-- start of Material provided --

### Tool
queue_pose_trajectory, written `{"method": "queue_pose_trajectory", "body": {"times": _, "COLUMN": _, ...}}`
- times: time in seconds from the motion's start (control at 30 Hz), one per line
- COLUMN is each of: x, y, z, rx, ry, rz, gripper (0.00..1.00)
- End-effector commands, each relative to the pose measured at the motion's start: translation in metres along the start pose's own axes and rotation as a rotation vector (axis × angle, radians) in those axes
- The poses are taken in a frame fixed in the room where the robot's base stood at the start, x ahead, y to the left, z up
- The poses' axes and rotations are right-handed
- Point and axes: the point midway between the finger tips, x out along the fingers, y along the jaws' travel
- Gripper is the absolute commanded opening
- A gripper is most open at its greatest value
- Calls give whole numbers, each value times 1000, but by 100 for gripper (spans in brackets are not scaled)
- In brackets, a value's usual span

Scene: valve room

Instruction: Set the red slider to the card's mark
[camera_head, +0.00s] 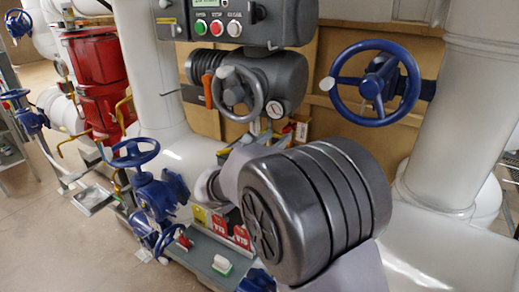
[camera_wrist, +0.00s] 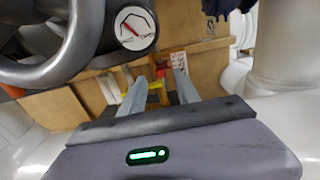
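My gripper (camera_wrist: 160,74) shows in the wrist view with its two pale fingers apart. A small orange-red piece (camera_wrist: 163,96), perhaps the red slider, shows between the fingers beside a yellow bar (camera_wrist: 137,86). I cannot tell whether the fingers touch it. A white card with red print (camera_wrist: 179,61) is just beyond the right finger, and another pale card (camera_wrist: 108,88) is left of the fingers; their marks are too small to read. In the head view, my dark wrist hides the fingertips, and a small white card (camera_head: 301,131) shows above it.
A grey handwheel (camera_wrist: 60,55) and round gauge (camera_wrist: 134,29) are close at the wrist view's upper left. A blue handwheel (camera_head: 377,83) is on the right in the head view. Open floor is at left.

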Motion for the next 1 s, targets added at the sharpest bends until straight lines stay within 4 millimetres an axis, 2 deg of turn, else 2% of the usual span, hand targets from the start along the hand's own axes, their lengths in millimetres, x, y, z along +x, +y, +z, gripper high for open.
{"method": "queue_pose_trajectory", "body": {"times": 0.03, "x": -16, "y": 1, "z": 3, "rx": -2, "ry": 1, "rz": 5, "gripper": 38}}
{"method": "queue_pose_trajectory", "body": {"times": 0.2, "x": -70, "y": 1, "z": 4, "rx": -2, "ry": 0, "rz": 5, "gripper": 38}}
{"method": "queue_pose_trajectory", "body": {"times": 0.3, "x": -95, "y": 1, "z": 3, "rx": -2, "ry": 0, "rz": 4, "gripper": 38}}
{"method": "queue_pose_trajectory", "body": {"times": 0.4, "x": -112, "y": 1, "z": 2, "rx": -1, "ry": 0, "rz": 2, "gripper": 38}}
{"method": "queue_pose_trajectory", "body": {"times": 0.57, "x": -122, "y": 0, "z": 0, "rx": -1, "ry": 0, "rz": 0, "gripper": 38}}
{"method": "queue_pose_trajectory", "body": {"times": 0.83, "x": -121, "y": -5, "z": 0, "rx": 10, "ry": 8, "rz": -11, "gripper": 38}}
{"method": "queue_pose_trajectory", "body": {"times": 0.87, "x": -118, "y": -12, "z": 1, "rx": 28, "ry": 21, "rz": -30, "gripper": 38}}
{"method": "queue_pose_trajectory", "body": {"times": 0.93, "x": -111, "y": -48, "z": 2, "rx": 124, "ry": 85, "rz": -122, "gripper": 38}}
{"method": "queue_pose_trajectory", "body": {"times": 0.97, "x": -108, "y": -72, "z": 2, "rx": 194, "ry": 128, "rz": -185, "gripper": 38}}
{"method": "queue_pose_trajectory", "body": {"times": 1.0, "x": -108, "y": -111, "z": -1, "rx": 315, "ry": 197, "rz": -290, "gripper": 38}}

-- end of Material provided --

● Set problem:
Reproduce the full listing faithfully, but do not carry over any pictures.

● Written answer:
### Tool
queue_pose_trajectory, written `{"method": "queue_pose_trajectory", "body": {"times": _, "COLUMN": _, ...}}`
- times: time in seconds from the motion's start (control at 30 Hz), one per line
- COLUMN is each of: x, y, z, rx, ry, rz, gripper (0.00..1.00)
- End-effector commands, each relative to the pose measured at the motion's start: translation in metres along the start pose's own axes and rotation as a rotation vector (axis × angle, radians) in those axes
- The poses are taken in a frame fixed in the room where the robot's base stood at the start, x ahead, y to the left, z up
- The poses' axes and rotations are right-handed
- Point and axes: the point midway between the finger tips, x out along the fingers, y along the jaws' travel
- Gripper is the absolute commanded opening
- A gripper is most open at its greatest value
- Calls give whole numbers, each value times 1000, but by 100 for gripper (spans in brackets are not scaled)
- In brackets, a value's usual span

Scene: valve room

Instruction: Set the red slider to the card's mark
[camera_head, +0.00s] 
[camera_wrist, +0.00s] 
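My gripper (camera_wrist: 160,74) shows in the wrist view with its two pale fingers apart. A small orange-red piece (camera_wrist: 163,96), perhaps the red slider, shows between the fingers beside a yellow bar (camera_wrist: 137,86). I cannot tell whether the fingers touch it. A white card with red print (camera_wrist: 179,61) is just beyond the right finger, and another pale card (camera_wrist: 108,88) is left of the fingers; their marks are too small to read. In the head view, my dark wrist hides the fingertips, and a small white card (camera_head: 301,131) shows above it.
A grey handwheel (camera_wrist: 60,55) and round gauge (camera_wrist: 134,29) are close at the wrist view's upper left. A blue handwheel (camera_head: 377,83) is on the right in the head view. Open floor is at left.

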Motion for the next 1 s, targets added at the sharpest bends until straight lines stay within 4 millimetres an axis, 2 deg of turn, else 2% of the usual span, hand targets from the start along the hand's own axes, their lengths in millimetres, x, y, z along +x, +y, +z, gripper high for open.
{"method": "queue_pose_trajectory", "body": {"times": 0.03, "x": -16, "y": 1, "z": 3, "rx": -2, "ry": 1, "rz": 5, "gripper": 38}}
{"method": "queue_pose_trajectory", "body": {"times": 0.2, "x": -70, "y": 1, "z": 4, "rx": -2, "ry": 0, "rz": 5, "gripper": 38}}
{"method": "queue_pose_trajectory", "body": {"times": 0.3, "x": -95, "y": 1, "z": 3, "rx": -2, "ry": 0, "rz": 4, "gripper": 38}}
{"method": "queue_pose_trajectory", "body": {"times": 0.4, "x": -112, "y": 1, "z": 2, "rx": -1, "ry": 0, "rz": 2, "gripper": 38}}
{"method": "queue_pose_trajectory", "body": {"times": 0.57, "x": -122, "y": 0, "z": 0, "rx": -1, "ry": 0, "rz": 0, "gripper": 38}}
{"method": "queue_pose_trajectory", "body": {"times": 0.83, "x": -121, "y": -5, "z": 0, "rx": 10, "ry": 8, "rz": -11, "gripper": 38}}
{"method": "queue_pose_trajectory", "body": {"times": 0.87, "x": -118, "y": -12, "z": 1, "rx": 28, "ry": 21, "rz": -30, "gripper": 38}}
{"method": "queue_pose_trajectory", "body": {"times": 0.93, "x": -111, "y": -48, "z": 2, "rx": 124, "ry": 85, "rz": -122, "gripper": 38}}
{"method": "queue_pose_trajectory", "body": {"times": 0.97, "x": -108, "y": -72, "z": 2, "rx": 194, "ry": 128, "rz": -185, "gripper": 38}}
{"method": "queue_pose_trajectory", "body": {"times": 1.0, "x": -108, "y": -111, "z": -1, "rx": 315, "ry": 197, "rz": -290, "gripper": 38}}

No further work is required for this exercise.